Technology, evolving everyday getting smarter and smarter in order to ease our daily lives. One such technology is the facial recognition technology. It is the not only a hot brand on the tech market but also on the television front, it has been showcased in Tv shows and movies for years. Like any other technology it grows sophisticatedly and its usage has also expanded accordingly. These sensors have been upgraded to such a level that they can uniquely identify not just faces or animals but every individual fish that it can scans. That is the level of sophistication the facial recognition technology has achieved, but with its expanse it also brings about numerous privacy and civil liberty issues that need to be addressed. The biggest users of this technology worldwide are the Law enforcement departments. The use of this is so blatant that in an estimate around one in every two American has had their photos searched in this manner. Whenever this issue is raised not just in America but in any of the countries that this is so widely used, the authorities use the “we want to prevent atrocities” line, which would be sufficient if it did not come at the price of personal freedom.

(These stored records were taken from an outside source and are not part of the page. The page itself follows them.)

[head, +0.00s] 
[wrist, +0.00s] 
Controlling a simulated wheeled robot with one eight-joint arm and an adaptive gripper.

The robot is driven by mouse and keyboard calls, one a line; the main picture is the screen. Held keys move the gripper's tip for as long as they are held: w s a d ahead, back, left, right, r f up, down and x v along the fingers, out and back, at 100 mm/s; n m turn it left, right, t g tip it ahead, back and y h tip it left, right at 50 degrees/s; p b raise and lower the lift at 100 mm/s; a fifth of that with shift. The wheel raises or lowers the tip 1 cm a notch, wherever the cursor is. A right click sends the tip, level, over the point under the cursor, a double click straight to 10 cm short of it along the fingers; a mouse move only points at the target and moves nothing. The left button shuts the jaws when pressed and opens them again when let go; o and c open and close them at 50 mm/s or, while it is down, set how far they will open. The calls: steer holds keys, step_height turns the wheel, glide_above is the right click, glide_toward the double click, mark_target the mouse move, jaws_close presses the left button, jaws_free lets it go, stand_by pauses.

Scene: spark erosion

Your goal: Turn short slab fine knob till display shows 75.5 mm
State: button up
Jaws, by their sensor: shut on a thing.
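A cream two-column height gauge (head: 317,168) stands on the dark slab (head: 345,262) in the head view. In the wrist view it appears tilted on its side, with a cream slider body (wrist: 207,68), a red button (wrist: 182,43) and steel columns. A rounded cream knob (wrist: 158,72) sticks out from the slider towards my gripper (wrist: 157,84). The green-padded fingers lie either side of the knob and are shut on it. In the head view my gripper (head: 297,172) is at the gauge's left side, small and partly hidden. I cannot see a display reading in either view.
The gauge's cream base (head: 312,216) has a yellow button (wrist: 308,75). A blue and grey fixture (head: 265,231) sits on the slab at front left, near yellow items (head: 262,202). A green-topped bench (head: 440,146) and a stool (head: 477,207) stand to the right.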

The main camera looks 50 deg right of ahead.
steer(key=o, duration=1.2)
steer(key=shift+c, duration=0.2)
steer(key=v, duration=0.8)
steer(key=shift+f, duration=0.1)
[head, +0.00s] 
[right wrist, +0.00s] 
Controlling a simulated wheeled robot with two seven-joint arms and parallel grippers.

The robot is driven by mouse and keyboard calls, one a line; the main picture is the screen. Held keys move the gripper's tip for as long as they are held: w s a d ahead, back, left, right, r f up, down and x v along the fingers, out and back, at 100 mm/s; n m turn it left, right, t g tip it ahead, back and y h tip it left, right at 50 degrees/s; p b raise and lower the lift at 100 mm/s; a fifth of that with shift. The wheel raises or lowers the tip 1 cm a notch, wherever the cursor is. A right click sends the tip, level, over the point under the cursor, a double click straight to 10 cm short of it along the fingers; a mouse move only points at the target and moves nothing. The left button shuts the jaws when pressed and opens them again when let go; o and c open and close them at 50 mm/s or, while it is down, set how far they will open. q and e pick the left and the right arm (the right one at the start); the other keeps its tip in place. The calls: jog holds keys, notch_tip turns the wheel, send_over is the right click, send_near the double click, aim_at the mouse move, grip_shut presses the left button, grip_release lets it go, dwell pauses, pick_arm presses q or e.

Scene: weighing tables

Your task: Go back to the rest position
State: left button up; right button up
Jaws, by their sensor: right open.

Photo by Andrea Piacquadio on Pexels.com

 Many countries have used this extensively but none other than china, the leading brand for infringing people’s right. They use a project called “Skynet” to monitor nearly every person’s movement, which includes whom you meet, where you go and even track all your movement for the past week. What makes this technology even worse is that even though it is still being used it is still a work in progress, which means its error rate is very high with only a measly 20% success rate. Even though this has such a large failure rate, nations worldwide continue to use it. Just a few years back Sri Lankan authorities mistakenly linked a Brown university student to a terrorist attack. With all of these concerns, a public domain company Clearview.ai has launched its services. To put this into perspective, Clearview.ai has collected data from nearly 3 billion images, which to this date is larger than any other facial recognition database on this planet. The founder Hoan Ton-That has scrapped photos from nearly all publicly available domains, and has become a front runner in the worst possible way. With their below the belt techniques and illegal means of acquiring photos of people, the company has also received cease-and-desist order from Facebook, YouTube and twitter this year. However, they have refused to do so and in fact even going so far as to claim that they have a first amendment right to harvest data, which is completely false. What is of a greater concern is that Hoan has previously developed apps like ViddyHo which tricked its users into sharing their emails and then spammed their contacts. Not only this but since its emergence Clearview.ai has tried to pitch itself to white supremacist candidates to ensure their victory. They have even quietly tried to offer their services to entities in Saudi Arabia and the United Arab Emirates who have had a history of human rights violations. With such a large freehand to companies like Clearview.ai we seem to be headed to some dark times indeed.

What could be done to limit these companies are stringent laws to be placed so that companies are required to acquire permission from the person they are collecting data from. We individually cannot do much for this however with a comprehensive nation-wide policy some measure can be taken to ease the illegal flow of information that companies like Clearview.ai seem to obtain.

What happens next is for all of us to see.